> _Exercise prompt_
Leave the pictures out and quote only the lines from the one with "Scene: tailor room" down to the end of the listing below.
########################################
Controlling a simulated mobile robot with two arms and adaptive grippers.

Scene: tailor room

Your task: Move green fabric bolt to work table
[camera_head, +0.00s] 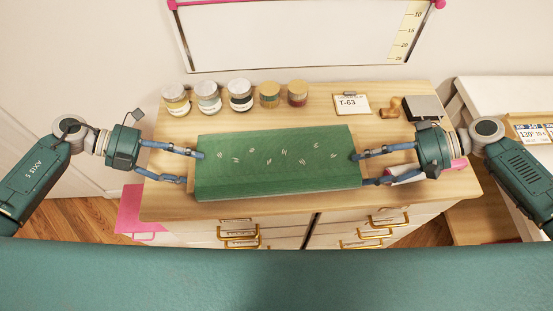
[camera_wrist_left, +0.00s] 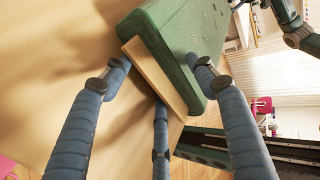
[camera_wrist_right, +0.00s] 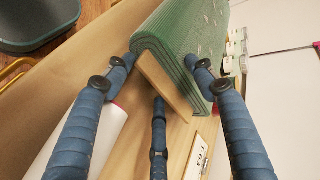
########################################
> _Completed exercise_
Scene: tailor room

Your task: Move green fabric bolt to work table
[camera_head, +0.00s] 
[camera_wrist_left, +0.00s] 
[camera_wrist_right, +0.00s] 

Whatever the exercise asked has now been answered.